To do » From the records, pick out and copy each line containing "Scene".

Information shown »
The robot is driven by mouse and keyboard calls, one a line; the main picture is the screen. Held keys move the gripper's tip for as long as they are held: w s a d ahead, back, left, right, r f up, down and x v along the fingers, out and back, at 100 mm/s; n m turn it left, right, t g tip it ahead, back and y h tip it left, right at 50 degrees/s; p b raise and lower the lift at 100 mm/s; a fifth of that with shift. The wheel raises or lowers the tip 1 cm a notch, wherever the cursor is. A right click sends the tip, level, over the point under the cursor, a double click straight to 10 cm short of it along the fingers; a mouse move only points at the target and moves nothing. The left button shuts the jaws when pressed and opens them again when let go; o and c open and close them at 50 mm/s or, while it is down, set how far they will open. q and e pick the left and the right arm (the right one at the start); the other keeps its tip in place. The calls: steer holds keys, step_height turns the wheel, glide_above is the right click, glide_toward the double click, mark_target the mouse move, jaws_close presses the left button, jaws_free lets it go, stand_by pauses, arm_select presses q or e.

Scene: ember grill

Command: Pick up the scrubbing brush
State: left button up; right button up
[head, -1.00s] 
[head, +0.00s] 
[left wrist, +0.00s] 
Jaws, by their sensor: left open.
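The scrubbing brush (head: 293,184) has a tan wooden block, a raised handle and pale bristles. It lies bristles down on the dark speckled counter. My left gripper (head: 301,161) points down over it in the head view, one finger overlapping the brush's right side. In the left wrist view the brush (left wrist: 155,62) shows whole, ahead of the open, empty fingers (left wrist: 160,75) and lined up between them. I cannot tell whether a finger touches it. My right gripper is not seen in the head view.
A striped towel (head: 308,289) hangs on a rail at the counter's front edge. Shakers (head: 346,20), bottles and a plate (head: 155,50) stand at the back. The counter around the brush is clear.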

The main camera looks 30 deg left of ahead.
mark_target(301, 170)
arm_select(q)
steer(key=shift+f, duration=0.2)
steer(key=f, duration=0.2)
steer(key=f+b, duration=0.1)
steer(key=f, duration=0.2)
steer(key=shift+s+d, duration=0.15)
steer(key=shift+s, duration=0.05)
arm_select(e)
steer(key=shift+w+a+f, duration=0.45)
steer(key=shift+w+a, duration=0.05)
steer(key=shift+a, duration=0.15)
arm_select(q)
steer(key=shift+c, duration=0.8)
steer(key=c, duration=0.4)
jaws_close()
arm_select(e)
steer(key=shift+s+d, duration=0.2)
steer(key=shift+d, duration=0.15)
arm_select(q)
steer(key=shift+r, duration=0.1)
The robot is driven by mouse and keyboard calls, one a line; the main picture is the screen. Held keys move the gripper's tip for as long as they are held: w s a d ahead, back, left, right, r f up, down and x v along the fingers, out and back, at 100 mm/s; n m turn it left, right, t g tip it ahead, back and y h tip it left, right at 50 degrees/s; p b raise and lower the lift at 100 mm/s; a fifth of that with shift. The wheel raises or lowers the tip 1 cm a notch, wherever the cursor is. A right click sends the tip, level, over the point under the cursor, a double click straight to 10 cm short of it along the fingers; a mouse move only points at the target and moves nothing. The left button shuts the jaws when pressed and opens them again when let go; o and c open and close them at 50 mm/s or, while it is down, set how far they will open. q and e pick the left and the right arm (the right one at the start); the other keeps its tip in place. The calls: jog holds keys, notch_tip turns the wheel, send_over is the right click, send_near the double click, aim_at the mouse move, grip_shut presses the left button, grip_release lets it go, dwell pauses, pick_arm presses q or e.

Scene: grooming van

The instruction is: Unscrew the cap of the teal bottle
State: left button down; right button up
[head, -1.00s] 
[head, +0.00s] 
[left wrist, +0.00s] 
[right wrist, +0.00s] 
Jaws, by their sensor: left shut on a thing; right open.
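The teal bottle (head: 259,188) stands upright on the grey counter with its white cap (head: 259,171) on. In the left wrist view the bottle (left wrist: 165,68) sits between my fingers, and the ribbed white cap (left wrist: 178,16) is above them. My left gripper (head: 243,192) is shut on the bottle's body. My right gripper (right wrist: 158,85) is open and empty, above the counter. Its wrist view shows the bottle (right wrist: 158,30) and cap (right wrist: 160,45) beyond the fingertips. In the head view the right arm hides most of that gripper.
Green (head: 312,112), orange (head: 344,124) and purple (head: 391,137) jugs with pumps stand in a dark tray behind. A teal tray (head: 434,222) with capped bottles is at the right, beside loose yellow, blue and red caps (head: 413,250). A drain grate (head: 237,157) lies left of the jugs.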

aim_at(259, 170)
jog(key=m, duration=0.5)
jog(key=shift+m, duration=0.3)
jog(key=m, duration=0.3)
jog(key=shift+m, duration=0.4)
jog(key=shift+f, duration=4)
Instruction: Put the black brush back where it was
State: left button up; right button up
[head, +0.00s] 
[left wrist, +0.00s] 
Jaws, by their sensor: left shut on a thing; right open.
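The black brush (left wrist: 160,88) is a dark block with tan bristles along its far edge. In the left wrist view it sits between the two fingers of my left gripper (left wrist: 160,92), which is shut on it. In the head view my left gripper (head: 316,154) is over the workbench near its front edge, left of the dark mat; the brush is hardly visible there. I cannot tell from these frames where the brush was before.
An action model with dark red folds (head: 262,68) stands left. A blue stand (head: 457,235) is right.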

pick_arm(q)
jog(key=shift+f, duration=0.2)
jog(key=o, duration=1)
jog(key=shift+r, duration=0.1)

The completed task »
Scene: ember grill
Scene: grooming van

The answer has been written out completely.